Well, in 1990 the legendary Future Crew release the first intro where they start to do something serious. This intro, "Yo!", plays digital music from the PC speaker. How do they do that?

It's "easy": PC speaker is linked to a power source that emits only 5V and 0V voltages. The 5V voltage brings the PC speaker cone to the maximum extension, while the 0V one brings it to rest. But, what would happen if something stopped the cone actually before reaching full 5V position? Obviously we are talking of million-th of second intervals, but thanks to this technique, the limits of PC speaker are actually surpassed, and the "internal squeaker" becomes able to reproduce digital samples.

This is Unreal.
Back in 1992, the same group, the Future Crew, brings down another barrier. The most common videocard at that time was VGA (do you remember Tseng ET3000?), whose chipset was able to display up to 256 colours.

With a technique called "copper" (from the Amiga chip with the same name) or, more commonly, "raster effect", in the "Unreal" megademo, they manage to put thousands of colours simultaneously on the screen. Is this magic? Is this real?

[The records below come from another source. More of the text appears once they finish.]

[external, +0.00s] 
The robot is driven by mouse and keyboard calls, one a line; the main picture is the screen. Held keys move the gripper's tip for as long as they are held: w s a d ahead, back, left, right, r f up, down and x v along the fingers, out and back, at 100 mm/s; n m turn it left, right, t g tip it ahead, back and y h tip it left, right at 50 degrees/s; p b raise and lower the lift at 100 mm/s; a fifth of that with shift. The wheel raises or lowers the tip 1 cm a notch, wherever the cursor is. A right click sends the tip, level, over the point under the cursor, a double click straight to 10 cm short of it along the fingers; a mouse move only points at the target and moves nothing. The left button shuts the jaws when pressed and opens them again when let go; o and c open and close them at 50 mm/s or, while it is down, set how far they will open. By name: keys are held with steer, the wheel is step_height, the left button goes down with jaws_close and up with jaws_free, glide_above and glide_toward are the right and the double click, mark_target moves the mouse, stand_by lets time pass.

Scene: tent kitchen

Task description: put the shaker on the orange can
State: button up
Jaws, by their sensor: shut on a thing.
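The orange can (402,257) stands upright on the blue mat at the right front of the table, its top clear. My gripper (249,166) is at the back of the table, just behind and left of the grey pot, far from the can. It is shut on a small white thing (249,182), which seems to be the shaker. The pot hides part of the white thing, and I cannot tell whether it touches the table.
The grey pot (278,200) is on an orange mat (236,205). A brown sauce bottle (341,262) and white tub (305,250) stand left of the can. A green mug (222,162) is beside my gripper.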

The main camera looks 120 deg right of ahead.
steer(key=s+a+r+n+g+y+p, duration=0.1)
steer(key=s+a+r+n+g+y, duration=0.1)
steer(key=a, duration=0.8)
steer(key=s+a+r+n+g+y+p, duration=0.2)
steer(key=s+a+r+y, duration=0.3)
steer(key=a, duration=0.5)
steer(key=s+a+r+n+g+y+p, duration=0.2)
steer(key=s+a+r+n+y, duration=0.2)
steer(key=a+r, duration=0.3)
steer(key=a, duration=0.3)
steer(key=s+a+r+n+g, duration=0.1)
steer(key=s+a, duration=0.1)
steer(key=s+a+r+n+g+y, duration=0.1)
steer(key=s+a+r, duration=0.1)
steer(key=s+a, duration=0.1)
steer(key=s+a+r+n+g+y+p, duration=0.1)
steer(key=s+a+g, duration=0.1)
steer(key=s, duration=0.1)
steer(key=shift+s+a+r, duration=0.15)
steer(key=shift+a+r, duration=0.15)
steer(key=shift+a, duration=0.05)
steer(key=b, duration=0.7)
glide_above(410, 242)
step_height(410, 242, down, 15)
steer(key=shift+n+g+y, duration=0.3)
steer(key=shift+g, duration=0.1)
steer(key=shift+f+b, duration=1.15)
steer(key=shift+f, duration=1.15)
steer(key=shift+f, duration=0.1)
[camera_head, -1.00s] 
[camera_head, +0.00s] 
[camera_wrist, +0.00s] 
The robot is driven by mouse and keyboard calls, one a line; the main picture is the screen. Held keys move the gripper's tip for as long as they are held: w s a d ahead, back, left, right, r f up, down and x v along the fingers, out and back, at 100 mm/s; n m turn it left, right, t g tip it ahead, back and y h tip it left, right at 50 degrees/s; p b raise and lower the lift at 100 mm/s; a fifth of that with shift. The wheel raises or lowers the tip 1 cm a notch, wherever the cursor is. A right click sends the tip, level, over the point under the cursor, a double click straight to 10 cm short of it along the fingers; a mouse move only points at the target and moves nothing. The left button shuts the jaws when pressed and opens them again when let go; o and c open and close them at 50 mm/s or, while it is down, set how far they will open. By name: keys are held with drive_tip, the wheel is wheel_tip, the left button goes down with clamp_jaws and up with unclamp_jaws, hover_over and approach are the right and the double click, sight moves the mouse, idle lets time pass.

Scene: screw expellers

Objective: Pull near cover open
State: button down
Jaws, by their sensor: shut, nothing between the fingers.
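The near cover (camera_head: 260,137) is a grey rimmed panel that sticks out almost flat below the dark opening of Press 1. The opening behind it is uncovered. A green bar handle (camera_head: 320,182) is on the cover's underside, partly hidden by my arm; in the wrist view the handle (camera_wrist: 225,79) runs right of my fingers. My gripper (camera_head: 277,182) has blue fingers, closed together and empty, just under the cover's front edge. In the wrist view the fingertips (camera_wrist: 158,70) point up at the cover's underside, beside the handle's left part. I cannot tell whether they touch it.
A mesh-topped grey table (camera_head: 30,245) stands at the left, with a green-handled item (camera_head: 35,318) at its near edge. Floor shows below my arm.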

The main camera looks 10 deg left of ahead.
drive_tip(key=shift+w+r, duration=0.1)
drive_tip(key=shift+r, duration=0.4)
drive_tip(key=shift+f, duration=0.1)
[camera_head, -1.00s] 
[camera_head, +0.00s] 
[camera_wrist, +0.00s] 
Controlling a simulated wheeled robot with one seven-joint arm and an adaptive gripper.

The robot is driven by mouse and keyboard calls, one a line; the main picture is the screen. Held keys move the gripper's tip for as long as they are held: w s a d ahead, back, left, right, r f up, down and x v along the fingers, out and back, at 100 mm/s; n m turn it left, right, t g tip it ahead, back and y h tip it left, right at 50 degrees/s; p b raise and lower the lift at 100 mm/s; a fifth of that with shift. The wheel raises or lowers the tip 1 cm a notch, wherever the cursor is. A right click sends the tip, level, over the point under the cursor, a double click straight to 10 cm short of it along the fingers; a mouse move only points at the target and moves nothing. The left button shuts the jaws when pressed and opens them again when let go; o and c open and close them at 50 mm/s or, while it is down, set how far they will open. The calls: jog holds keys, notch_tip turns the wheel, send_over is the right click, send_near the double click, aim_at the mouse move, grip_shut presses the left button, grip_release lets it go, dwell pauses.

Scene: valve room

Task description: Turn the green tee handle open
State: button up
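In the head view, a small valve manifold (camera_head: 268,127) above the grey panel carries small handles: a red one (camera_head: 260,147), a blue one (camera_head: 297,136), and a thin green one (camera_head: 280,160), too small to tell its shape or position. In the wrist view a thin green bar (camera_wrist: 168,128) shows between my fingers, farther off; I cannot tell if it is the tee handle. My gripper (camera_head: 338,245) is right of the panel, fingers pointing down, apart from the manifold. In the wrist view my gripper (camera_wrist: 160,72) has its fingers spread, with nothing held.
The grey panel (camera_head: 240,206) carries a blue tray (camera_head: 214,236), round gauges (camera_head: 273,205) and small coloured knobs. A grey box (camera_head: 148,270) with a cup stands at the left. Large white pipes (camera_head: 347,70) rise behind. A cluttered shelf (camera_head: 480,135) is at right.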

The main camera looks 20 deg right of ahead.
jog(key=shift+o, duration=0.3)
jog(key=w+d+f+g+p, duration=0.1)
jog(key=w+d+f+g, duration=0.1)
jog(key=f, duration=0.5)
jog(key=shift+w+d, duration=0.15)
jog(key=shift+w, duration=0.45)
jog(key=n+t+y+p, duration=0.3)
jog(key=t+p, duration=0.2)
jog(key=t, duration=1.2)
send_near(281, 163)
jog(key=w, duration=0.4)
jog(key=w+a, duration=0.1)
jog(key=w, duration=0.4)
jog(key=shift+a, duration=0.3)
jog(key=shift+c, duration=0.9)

That's how it works: in VGA videocards, the 256 colours are stored in a sort of table called "palette", and the card reads this table when displaying something on the screen. The Future Crew coders intercept the electronic beam when it's passing from one line of the screen to another, and they change the palette actually when the beam is switching lines (and not drawing anything).
Again, the demoscene coders "stopped" time (the videocard refreshes the display at least 60 times a second, and it shows at least 200 lines in a screen. So the code that switches the palette has to run in a 10.000th of second timeframe).

That technique is not a novelty, anyway: it was used already on Amiga itself, and even on C64, when it gave the possibility to show more than the 8 sprites the hardware designers had planned, or even to do the famous "border opening" effect.

Unbelievable, but this is textmode
Sometimes, unfortunately, the hacking ideas start to lessen, since technology evolution surpasses those barriers that were introduced for cost reasons or simply because time wasn't mature yet. At that point, the democoders do a step backwards and try to put some limitations themselves. What would happen, for example, if we tried to do a demo without hi-resolution graphic modes, not even 320x200?

The textmode demos are the answer. Textmode demos don't use, as said, high resolution modes (the ones where every single pixel is addressed separately), but just stick with text modes, where the atomic graphical element is, indeed, a character. Feel limited?
Special characters multicolour plasma
Not for the democoders: using the special graphic chars of the charset and the 16 different EGA colours, they create effects that recall trustfully the ones used in high-res demos and, more than else, having to draw less "pixels", they can produce more complex effects.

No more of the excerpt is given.